[Begin]
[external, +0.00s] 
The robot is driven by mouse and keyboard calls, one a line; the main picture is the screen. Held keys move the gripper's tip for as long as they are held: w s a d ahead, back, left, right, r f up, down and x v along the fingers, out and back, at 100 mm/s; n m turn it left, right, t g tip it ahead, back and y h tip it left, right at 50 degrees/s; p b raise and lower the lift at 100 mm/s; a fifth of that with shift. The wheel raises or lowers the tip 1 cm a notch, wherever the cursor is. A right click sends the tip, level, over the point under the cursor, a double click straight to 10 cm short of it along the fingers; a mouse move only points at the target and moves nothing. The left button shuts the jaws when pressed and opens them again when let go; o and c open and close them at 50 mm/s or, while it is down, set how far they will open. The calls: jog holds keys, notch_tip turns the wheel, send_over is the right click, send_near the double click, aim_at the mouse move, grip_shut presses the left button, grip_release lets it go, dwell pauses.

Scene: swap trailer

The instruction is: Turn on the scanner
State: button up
[End]
■ **Problem**
Every line of the data above should be copied exactly.

■ **Worked solution**
[external, +0.00s] 
The robot is driven by mouse and keyboard calls, one a line; the main picture is the screen. Held keys move the gripper's tip for as long as they are held: w s a d ahead, back, left, right, r f up, down and x v along the fingers, out and back, at 100 mm/s; n m turn it left, right, t g tip it ahead, back and y h tip it left, right at 50 degrees/s; p b raise and lower the lift at 100 mm/s; a fifth of that with shift. The wheel raises or lowers the tip 1 cm a notch, wherever the cursor is. A right click sends the tip, level, over the point under the cursor, a double click straight to 10 cm short of it along the fingers; a mouse move only points at the target and moves nothing. The left button shuts the jaws when pressed and opens them again when let go; o and c open and close them at 50 mm/s or, while it is down, set how far they will open. The calls: jog holds keys, notch_tip turns the wheel, send_over is the right click, send_near the double click, aim_at the mouse move, grip_shut presses the left button, grip_release lets it go, dwell pauses.

Scene: swap trailer

The instruction is: Turn on the scanner
State: button up

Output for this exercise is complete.